WHAT THIS TASK INVOLVES:
Locate every line below that contains the word "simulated" and copy it.

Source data
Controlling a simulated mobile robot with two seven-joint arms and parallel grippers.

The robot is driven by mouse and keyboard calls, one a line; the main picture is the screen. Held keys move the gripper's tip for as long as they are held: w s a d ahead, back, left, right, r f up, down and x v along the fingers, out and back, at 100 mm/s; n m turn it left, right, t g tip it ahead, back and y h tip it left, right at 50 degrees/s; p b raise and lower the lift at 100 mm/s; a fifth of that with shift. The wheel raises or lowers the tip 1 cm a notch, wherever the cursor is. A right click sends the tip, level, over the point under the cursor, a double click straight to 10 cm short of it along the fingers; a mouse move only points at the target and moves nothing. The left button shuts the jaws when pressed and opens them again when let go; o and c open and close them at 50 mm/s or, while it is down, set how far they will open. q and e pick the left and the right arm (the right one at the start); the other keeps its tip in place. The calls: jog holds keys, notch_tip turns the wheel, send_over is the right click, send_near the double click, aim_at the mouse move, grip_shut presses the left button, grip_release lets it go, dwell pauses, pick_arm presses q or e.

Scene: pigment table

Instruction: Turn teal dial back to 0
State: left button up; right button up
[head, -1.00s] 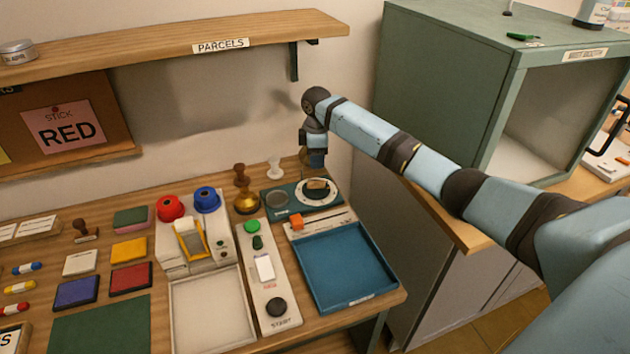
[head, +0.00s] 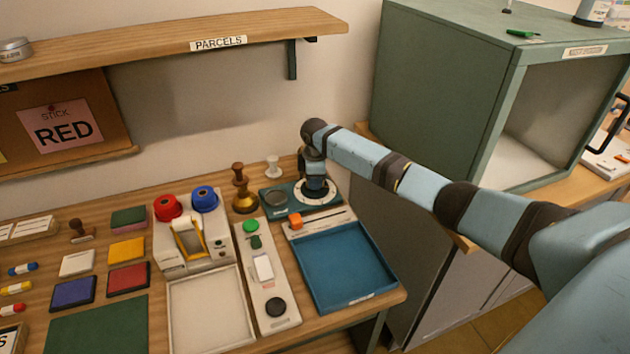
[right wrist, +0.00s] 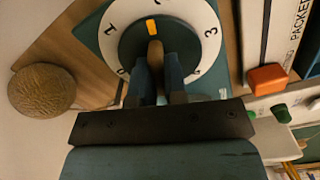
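The teal dial has a round white scale ring (right wrist: 205,55) and a dark teal knob with a wooden grip bar (right wrist: 155,50) and a yellow mark (right wrist: 151,27). In the right wrist view the mark points to the top, between the 1 and the 3; the 0 is at lower left. In the head view the teal dial plate (head: 275,211) is at the back right of the table. My right gripper (right wrist: 157,72) is down at the dial, fingers either side of the bar; whether they press on it is unclear. My left gripper is out of view.
An orange slider (head: 295,219) and blue tray (head: 345,265) lie in front. A green cabinet (head: 430,100) stands to the right.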

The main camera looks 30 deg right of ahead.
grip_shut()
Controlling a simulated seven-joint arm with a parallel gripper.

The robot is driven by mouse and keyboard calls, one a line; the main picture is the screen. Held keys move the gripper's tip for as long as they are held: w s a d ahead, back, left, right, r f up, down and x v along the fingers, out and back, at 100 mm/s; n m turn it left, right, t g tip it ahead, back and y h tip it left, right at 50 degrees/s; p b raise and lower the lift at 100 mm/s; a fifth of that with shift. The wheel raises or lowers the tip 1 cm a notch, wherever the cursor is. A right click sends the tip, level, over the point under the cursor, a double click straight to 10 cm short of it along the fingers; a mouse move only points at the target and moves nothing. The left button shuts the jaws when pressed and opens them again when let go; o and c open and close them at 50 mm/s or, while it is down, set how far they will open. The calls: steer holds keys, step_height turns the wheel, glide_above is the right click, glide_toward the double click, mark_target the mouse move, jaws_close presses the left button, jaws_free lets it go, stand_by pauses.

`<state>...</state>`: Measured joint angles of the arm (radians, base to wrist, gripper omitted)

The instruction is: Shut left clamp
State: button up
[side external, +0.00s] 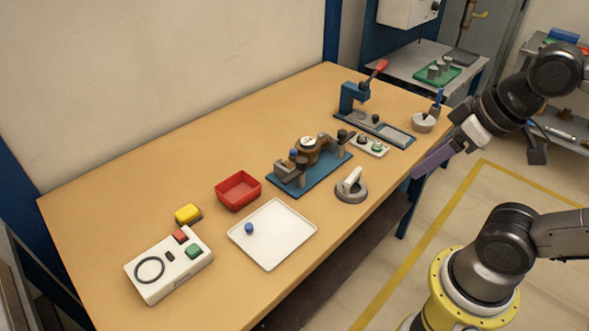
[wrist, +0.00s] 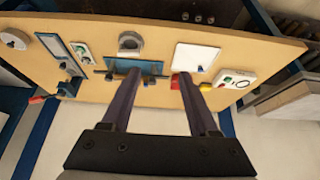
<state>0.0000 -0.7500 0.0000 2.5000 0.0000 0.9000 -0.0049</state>
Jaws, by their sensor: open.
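A blue base plate (side external: 322,178) lies on the middle of the table and carries a brown, round-bodied meter (side external: 307,150) with a pale face. At its left end stands a grey-brown clamp block (side external: 289,174); a blue knob sits near it. At its right end is another clamp with dark knobs (side external: 343,135). I cannot tell whether either clamp is open or shut. The plate also shows in the wrist view (wrist: 150,68), partly hidden by my fingers. My gripper (side external: 432,158) is open and empty, beyond the table's right front edge, away from the clamps.
A white tray (side external: 272,247) with a blue piece, a red bin (side external: 238,190), a button box (side external: 168,264) and a yellow block (side external: 188,213) lie left of the plate. A grey ring-shaped stand (side external: 351,188) stands in front of it. A blue press (side external: 350,98) stands behind right.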

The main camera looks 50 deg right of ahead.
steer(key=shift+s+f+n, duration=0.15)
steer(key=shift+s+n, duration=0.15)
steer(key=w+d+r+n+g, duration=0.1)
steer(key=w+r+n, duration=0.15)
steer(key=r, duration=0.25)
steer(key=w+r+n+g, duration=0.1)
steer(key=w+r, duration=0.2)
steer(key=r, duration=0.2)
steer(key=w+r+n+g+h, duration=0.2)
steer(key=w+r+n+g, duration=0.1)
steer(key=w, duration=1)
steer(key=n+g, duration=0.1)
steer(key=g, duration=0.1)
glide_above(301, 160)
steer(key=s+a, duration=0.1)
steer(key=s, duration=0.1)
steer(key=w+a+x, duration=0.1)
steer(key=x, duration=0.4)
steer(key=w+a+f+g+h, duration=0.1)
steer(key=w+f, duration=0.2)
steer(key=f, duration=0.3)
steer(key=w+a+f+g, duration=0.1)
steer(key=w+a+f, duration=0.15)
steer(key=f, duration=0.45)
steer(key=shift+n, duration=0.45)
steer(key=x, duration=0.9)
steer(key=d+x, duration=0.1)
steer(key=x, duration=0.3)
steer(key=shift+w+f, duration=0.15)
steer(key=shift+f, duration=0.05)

SOLUTION TO THE PROBLEM:
Controlling a simulated mobile robot with two seven-joint arms and parallel grippers.
Controlling a simulated seven-joint arm with a parallel gripper.

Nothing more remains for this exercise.